▽

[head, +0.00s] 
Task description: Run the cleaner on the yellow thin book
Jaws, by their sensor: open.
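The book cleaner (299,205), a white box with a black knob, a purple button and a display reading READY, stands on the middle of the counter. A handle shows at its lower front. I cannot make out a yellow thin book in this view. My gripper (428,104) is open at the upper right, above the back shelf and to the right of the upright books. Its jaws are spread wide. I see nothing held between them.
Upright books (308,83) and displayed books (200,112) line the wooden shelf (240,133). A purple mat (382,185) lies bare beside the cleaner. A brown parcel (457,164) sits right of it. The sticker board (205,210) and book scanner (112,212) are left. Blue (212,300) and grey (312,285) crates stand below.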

△
▽

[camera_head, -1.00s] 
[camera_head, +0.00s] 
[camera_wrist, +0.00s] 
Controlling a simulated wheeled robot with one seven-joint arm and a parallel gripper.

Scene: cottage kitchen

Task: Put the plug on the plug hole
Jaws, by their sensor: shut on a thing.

△

STATED EXERCISE: Look through the entries above and quote exactly the lines from the line with "[camera_head, -1.00s]" to the line with "Jaws, by their sensor: shut on a thing.", counting both of those lines.

RESULT BELOW:
[camera_head, -1.00s] 
[camera_head, +0.00s] 
[camera_wrist, +0.00s] 
Controlling a simulated wheeled robot with one seven-joint arm and a parallel gripper.

Scene: cottage kitchen

Task: Put the plug on the plug hole
Jaws, by their sensor: shut on a thing.

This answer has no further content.